▶ _Instructions to follow_
Retype every line from the start of the data down to and including the line with "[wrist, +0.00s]". Skip the pictures.

* * * * * * * * *

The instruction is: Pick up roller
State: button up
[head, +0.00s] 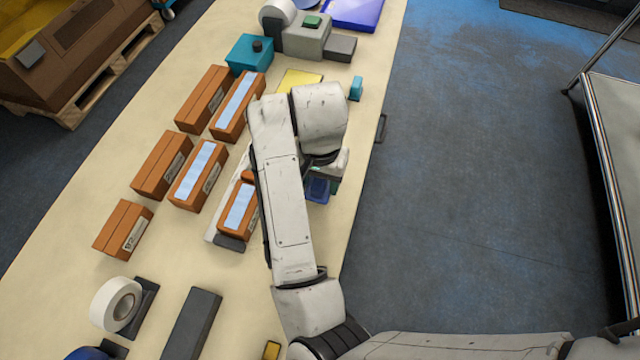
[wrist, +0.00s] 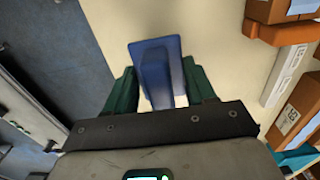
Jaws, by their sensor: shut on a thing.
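My gripper (wrist: 158,75) is shut on a blue object, seemingly the roller (wrist: 156,65), which sits between its two green fingers in the wrist view. A broad blue face of it shows, with a narrower raised part toward the palm. In the head view, the blue roller (head: 318,189) shows below my wrist, over the right part of the cream table (head: 345,215). My arm and wrist hide much of the gripper there. I cannot tell whether the roller touches the table.
Several brown boxes (head: 160,163) stand left of my arm, some with pale strips. A white tape roll (head: 116,303) and a dark block (head: 191,325) are in front. A teal box (head: 249,53) and yellow pad (head: 299,81) lie farther back. Floor right of the table is open.

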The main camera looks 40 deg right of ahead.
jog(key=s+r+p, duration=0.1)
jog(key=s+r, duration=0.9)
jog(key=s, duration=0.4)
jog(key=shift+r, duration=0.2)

* * * * * * * * *

▶ _Task result_
The instruction is: Pick up roller
State: button up
[head, +0.00s] 
[wrist, +0.00s] 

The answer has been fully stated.